• _Written task_
Copy each line exactly.

- - - - -

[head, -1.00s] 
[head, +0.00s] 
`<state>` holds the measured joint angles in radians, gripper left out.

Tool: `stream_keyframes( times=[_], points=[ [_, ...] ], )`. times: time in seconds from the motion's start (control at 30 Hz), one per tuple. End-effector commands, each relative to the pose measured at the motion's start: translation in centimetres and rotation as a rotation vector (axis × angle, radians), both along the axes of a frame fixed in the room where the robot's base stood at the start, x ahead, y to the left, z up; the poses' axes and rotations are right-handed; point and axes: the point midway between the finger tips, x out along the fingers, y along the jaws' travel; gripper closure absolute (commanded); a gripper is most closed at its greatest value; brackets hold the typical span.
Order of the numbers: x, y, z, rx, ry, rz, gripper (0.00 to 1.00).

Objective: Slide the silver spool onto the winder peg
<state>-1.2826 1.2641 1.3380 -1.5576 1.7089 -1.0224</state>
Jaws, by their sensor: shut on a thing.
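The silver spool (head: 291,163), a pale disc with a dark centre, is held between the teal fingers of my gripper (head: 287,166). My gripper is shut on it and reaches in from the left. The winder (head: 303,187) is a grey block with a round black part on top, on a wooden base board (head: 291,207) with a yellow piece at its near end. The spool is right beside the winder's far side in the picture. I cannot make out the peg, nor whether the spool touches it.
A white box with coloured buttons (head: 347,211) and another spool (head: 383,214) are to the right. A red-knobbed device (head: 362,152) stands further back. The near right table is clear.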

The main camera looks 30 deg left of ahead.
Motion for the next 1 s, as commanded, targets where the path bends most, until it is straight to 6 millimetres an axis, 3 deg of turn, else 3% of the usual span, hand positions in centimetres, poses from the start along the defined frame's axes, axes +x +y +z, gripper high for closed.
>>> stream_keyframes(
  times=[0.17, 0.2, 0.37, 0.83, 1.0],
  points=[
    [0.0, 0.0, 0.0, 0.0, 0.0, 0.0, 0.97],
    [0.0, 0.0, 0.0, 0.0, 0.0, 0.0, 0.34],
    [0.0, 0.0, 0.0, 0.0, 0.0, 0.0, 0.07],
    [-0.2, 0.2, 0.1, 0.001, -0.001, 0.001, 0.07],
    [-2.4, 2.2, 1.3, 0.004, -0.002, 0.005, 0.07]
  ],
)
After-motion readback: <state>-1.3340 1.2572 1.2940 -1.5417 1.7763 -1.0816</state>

- - - - -

• _The completed task_
[head, -1.00s] 
[head, +0.00s] 
`<state>` holds the measured joint angles in radians, gripper left out.

Tool: `stream_keyframes( times=[_], points=[ [_, ...] ], )`. times: time in seconds from the motion's start (control at 30 Hz), one per tuple. End-effector commands, each relative to the pose measured at the motion's start: translation in centimetres and rotation as a rotation vector (axis × angle, radians), both along the axes of a frame fixed in the room where the robot's base stood at the start, x ahead, y to the left, z up; the poses' axes and rotations are right-handed; point and axes: the point midway between the finger tips, x out along the fingers, y along the jaws' travel; gripper closure absolute (commanded); a gripper is most closed at its greatest value; brackets hold the typical span.
Order of the numbers: x, y, z, rx, ry, rz, gripper (0.00 to 1.00).

Objective: Slide the silver spool onto the winder peg
<state>-1.2826 1.2641 1.3380 -1.5576 1.7089 -1.0224</state>
Jaws, by their sensor: shut on a thing.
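The silver spool (head: 291,163), a pale disc with a dark centre, is held between the teal fingers of my gripper (head: 287,166). My gripper is shut on it and reaches in from the left. The winder (head: 303,187) is a grey block with a round black part on top, on a wooden base board (head: 291,207) with a yellow piece at its near end. The spool is right beside the winder's far side in the picture. I cannot make out the peg, nor whether the spool touches it.
A white box with coloured buttons (head: 347,211) and another spool (head: 383,214) are to the right. A red-knobbed device (head: 362,152) stands further back. The near right table is clear.

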The main camera looks 30 deg left of ahead.
Motion for the next 1 s, as commanded, targets where the path bends most, until it is straight to 6 millimetres an axis, 3 deg of turn, else 3% of the usual span, hand positions in centimetres, poses from the start along the defined frame's axes, axes +x +y +z, gripper high for closed.
>>> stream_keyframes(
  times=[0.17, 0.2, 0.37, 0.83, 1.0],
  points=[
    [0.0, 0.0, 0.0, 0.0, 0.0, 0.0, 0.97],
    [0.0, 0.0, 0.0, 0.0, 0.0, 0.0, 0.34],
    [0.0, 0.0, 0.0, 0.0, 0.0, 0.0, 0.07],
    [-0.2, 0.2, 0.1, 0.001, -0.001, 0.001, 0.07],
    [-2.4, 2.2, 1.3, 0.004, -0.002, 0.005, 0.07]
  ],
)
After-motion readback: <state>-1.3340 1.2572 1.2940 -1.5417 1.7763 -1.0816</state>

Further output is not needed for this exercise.